WHAT YOU SHOULD DO ->
Restate the listing that follows word for word, without its pictures.

(Collected data)
* * *

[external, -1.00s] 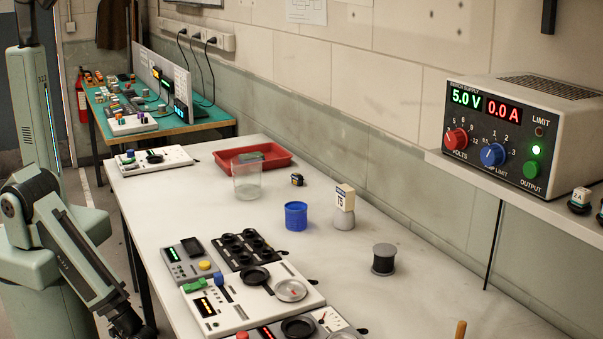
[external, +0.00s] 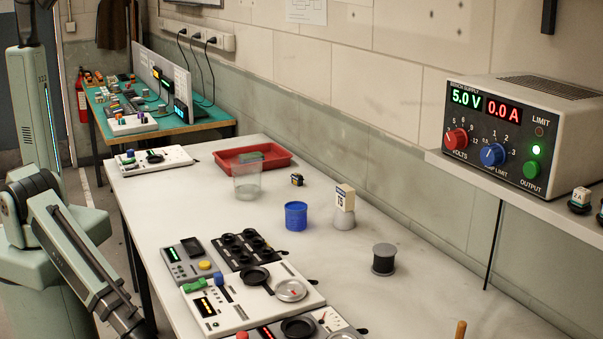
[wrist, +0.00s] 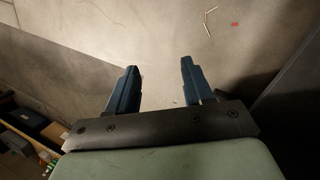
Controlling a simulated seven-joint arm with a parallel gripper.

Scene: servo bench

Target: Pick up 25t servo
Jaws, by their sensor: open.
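No servo marked 25t can be made out; labels on the bench are too small to read. A small dark block with yellow (external: 297,180) lies alone on the white table, and a green block (external: 193,286) and a blue block (external: 218,279) sit on the nearer panel; I cannot tell whether any is the servo. My gripper (wrist: 158,69) shows in the wrist view with its two blue fingers apart and nothing between them, over bare grey floor. In the external view my arm hangs left of the table and its gripper is out of frame.
The white table (external: 345,262) holds a blue cup (external: 296,216), a clear beaker (external: 246,182), a red tray (external: 278,163), a dark spool (external: 384,259) and a black socket block (external: 244,249). A power supply (external: 530,130) stands on the right shelf.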

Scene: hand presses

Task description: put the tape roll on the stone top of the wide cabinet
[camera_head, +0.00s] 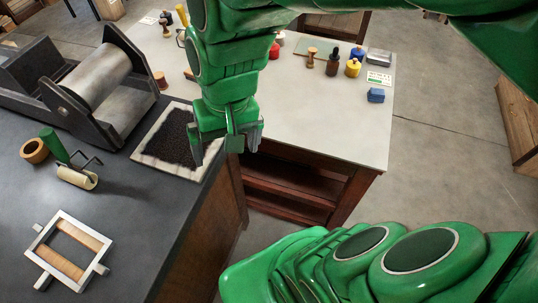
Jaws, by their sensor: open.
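A tan-brown ring that looks like the tape roll (33,151) rests on the dark, stone-like top (135,225) of the cabinet at the left. It lies beside a green-handled roller. My gripper (224,150) points down with its fingers apart, and nothing shows between them. In the picture it overlaps the right edge of a framed dark panel, well to the right of the ring. Its exact height above the surfaces is unclear. A second cabinet with a pale top (330,125) and open reddish shelves stands behind and to the right.
A press with a metal cylinder (95,75) fills the back left. Bottles and a blue block (376,95) stand on the pale top.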

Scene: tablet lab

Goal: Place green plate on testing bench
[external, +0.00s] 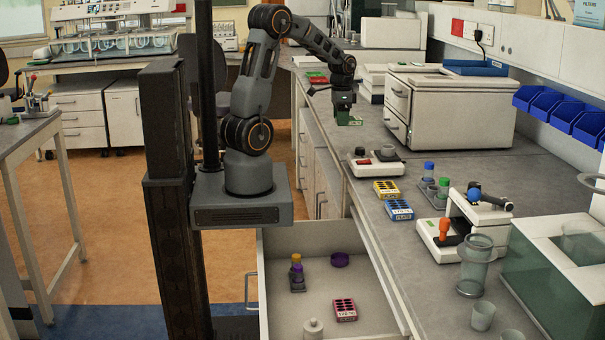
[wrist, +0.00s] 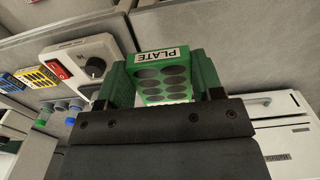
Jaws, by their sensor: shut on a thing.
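The green plate (wrist: 165,80) has dark round wells and a "PLATE" label. In the wrist view it sits between the two green fingers of my gripper (wrist: 160,88), which is shut on it. In the external view my gripper (external: 343,105) is over the grey bench (external: 381,129), left of the white oven-like machine. The green plate (external: 350,120) shows just below the fingers there. I cannot tell whether it touches the bench top.
A yellow plate (external: 387,188) and a blue plate (external: 398,209) lie nearer on the bench. The white machine (external: 455,108) is to the right. A drawer (external: 300,240) with a pink plate (external: 345,309) is open below.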

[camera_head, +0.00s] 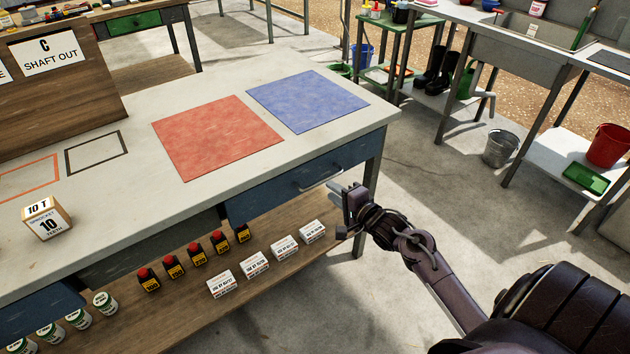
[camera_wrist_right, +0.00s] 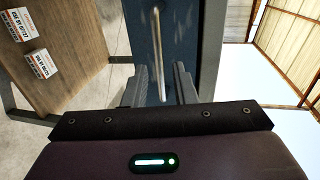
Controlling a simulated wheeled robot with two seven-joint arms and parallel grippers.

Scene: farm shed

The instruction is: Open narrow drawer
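A blue drawer (camera_head: 285,187) sits under the right end of the workbench, with a metal bar handle (camera_head: 322,181) near its right side. The drawer front looks flush with the bench. My right gripper (camera_head: 350,203) is just in front of and to the right of the handle. In the right wrist view the blue drawer front (camera_wrist_right: 190,40) and the bar handle (camera_wrist_right: 157,50) fill the middle. The two fingers are apart, and the handle's lower end lies between them in the picture; I cannot tell whether they touch it. My left gripper is out of view.
The workbench (camera_head: 110,220) carries a red mat, a blue mat and a 10-tooth box (camera_head: 47,218). Another blue drawer (camera_head: 40,308) shows at lower left. The lower shelf (camera_head: 190,300) holds bottles, white boxes and cans. The bench leg (camera_head: 369,190) stands close to my right gripper.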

* * *

EXERCISE OUTPUT ->
[external, -1.00s] 
[external, +0.00s] 
[wrist, +0.00s] 
Controlling a simulated seven-joint arm with a parallel gripper.

Scene: servo bench

Target: Pick up 25t servo
Jaws, by their sensor: open.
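No servo marked 25t can be made out; labels on the bench are too small to read. A small dark block with yellow (external: 297,180) lies alone on the white table, and a green block (external: 193,286) and a blue block (external: 218,279) sit on the nearer panel; I cannot tell whether any is the servo. My gripper (wrist: 158,69) shows in the wrist view with its two blue fingers apart and nothing between them, over bare grey floor. In the external view my arm hangs left of the table and its gripper is out of frame.
The white table (external: 345,262) holds a blue cup (external: 296,216), a clear beaker (external: 246,182), a red tray (external: 278,163), a dark spool (external: 384,259) and a black socket block (external: 244,249). A power supply (external: 530,130) stands on the right shelf.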

Scene: hand presses

Task description: put the tape roll on the stone top of the wide cabinet
[camera_head, +0.00s] 
Jaws, by their sensor: open.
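A tan-brown ring that looks like the tape roll (33,151) rests on the dark, stone-like top (135,225) of the cabinet at the left. It lies beside a green-handled roller. My gripper (224,150) points down with its fingers apart, and nothing shows between them. In the picture it overlaps the right edge of a framed dark panel, well to the right of the ring. Its exact height above the surfaces is unclear. A second cabinet with a pale top (330,125) and open reddish shelves stands behind and to the right.
A press with a metal cylinder (95,75) fills the back left. Bottles and a blue block (376,95) stand on the pale top.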

Scene: tablet lab

Goal: Place green plate on testing bench
[external, +0.00s] 
[wrist, +0.00s] 
Jaws, by their sensor: shut on a thing.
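The green plate (wrist: 165,80) has dark round wells and a "PLATE" label. In the wrist view it sits between the two green fingers of my gripper (wrist: 160,88), which is shut on it. In the external view my gripper (external: 343,105) is over the grey bench (external: 381,129), left of the white oven-like machine. The green plate (external: 350,120) shows just below the fingers there. I cannot tell whether it touches the bench top.
A yellow plate (external: 387,188) and a blue plate (external: 398,209) lie nearer on the bench. The white machine (external: 455,108) is to the right. A drawer (external: 300,240) with a pink plate (external: 345,309) is open below.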

[camera_head, +0.00s] 
[camera_wrist_right, +0.00s] 
Controlling a simulated wheeled robot with two seven-joint arms and parallel grippers.

Scene: farm shed

The instruction is: Open narrow drawer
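A blue drawer (camera_head: 285,187) sits under the right end of the workbench, with a metal bar handle (camera_head: 322,181) near its right side. The drawer front looks flush with the bench. My right gripper (camera_head: 350,203) is just in front of and to the right of the handle. In the right wrist view the blue drawer front (camera_wrist_right: 190,40) and the bar handle (camera_wrist_right: 157,50) fill the middle. The two fingers are apart, and the handle's lower end lies between them in the picture; I cannot tell whether they touch it. My left gripper is out of view.
The workbench (camera_head: 110,220) carries a red mat, a blue mat and a 10-tooth box (camera_head: 47,218). Another blue drawer (camera_head: 40,308) shows at lower left. The lower shelf (camera_head: 190,300) holds bottles, white boxes and cans. The bench leg (camera_head: 369,190) stands close to my right gripper.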

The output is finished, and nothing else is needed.